→ Exercise brief
Each line that holds the word "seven" is to be identified and copied.

(Part of a data file)

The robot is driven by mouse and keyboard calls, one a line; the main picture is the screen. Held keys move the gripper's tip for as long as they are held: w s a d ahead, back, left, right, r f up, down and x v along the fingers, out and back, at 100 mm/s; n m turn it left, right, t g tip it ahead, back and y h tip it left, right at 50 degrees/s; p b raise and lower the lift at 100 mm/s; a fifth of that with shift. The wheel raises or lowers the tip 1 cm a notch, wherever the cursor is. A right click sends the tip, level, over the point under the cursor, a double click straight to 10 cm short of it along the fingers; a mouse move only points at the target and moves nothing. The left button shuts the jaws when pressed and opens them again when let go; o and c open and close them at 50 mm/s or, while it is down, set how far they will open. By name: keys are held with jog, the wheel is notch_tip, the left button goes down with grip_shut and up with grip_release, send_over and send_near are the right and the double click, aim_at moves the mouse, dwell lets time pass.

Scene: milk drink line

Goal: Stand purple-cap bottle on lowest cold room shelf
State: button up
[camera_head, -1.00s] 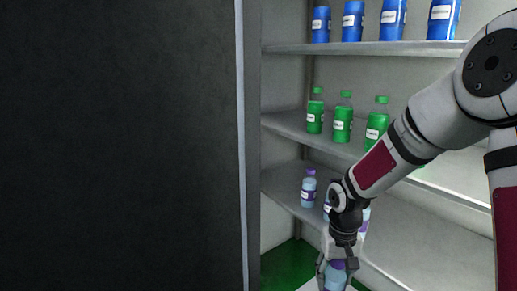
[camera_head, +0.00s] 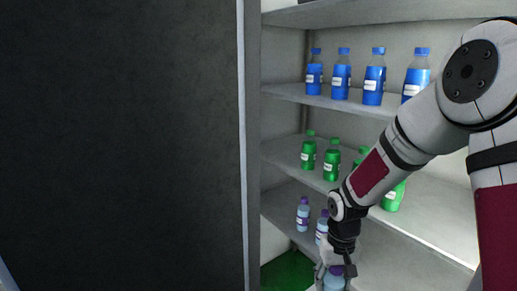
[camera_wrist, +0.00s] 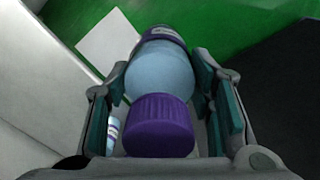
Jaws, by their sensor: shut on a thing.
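My gripper (camera_head: 333,268) is shut on a light blue bottle with a purple cap (camera_head: 335,283), low in front of the shelf unit in the head view. In the wrist view the held bottle (camera_wrist: 160,72) sits between the finger pads, its purple cap (camera_wrist: 158,126) nearest the camera. The lowest visible shelf (camera_head: 281,199) carries purple-cap bottles, one at its left (camera_head: 303,213) and one beside my arm (camera_head: 322,226). My arm hides part of this shelf. The held bottle's lower end is out of the head view.
Green bottles (camera_head: 308,153) stand on the middle shelf and blue bottles (camera_head: 341,73) on the shelf above. A dark panel (camera_head: 120,140) fills the left. Green floor (camera_head: 288,273) and a white patch (camera_wrist: 108,42) lie below. The lowest shelf looks bare right of my arm.

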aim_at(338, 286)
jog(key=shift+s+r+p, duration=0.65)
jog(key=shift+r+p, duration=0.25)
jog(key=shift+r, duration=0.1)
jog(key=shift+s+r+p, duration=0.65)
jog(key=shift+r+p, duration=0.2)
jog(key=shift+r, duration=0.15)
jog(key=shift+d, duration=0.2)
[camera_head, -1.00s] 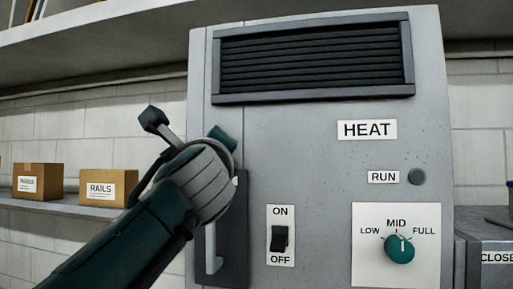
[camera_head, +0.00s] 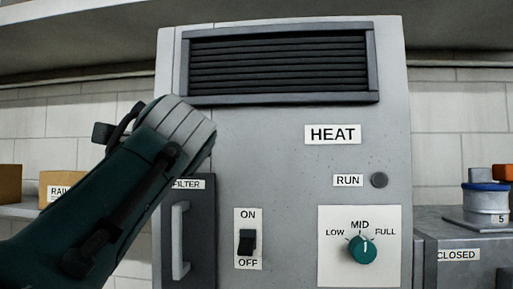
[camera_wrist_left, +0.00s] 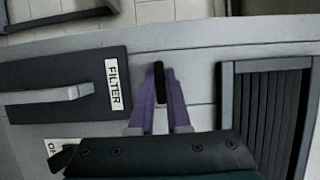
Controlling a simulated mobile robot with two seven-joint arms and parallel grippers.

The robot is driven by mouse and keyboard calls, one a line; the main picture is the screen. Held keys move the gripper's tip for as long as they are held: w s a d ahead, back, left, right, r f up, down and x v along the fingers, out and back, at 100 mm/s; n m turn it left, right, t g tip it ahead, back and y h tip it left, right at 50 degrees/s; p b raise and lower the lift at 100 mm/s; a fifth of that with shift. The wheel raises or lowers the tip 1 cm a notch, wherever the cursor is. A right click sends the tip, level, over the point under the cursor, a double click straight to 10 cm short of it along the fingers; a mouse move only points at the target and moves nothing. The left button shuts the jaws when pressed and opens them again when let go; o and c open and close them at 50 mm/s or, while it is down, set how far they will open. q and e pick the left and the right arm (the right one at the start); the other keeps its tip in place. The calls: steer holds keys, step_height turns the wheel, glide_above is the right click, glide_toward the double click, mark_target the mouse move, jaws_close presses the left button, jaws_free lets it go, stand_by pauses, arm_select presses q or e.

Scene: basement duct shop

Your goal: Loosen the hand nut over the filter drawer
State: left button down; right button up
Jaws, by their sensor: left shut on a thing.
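The filter drawer (camera_head: 202,235) is a dark panel with a light vertical handle, low on the left of the grey heater cabinet. It also shows in the left wrist view (camera_wrist_left: 30,78), with its FILTER label. In that view the hand nut (camera_wrist_left: 158,72) appears as a narrow black bar beside the label end of the drawer. My left gripper (camera_wrist_left: 160,97) has its purple fingers on either side of the nut and is shut on it. In the head view my left arm hides the nut and the fingertips. My right gripper is not in view.
The cabinet (camera_head: 290,180) carries a vent (camera_head: 280,65), an ON/OFF switch (camera_head: 246,241) and a teal knob (camera_head: 362,249) pointing about MID. Boxes (camera_head: 55,187) stand on a shelf at left. A grey unit marked CLOSED (camera_head: 458,254) stands at right, with a blue-rimmed can (camera_head: 486,203) on top.

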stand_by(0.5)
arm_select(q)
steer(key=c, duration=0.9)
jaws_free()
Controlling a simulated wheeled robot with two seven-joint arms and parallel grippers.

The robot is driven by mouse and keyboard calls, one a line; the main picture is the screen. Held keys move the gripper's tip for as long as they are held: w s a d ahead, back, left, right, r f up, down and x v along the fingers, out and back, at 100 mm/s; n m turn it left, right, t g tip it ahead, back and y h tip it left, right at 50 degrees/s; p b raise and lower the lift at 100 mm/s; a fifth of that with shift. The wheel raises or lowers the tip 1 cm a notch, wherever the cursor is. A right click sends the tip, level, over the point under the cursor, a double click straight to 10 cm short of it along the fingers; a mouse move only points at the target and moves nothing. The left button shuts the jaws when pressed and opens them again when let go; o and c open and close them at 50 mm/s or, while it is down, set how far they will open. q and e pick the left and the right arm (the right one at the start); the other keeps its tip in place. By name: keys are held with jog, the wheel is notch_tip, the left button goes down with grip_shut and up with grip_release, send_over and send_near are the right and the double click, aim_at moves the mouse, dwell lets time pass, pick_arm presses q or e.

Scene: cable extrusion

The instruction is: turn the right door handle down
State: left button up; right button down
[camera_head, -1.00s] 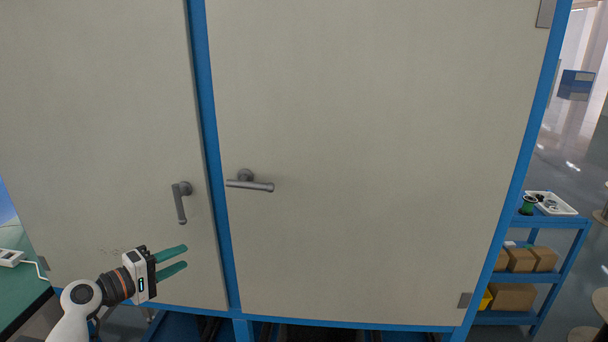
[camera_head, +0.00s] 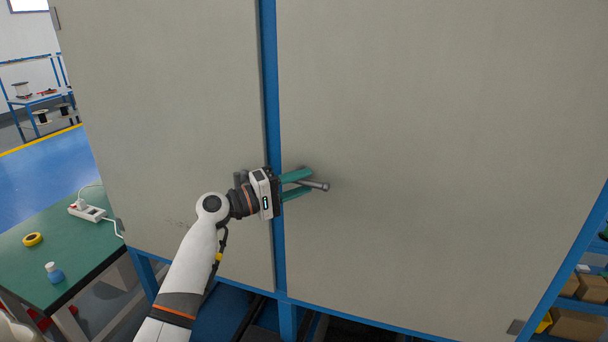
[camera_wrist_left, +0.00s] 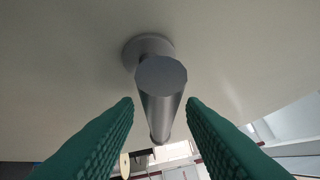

→ Exercise output
Controlling a simulated mobile robot with two seven-joint arms and parallel grippers.
Controlling a simulated wheeled robot with two seven-joint arms and parallel grippers.

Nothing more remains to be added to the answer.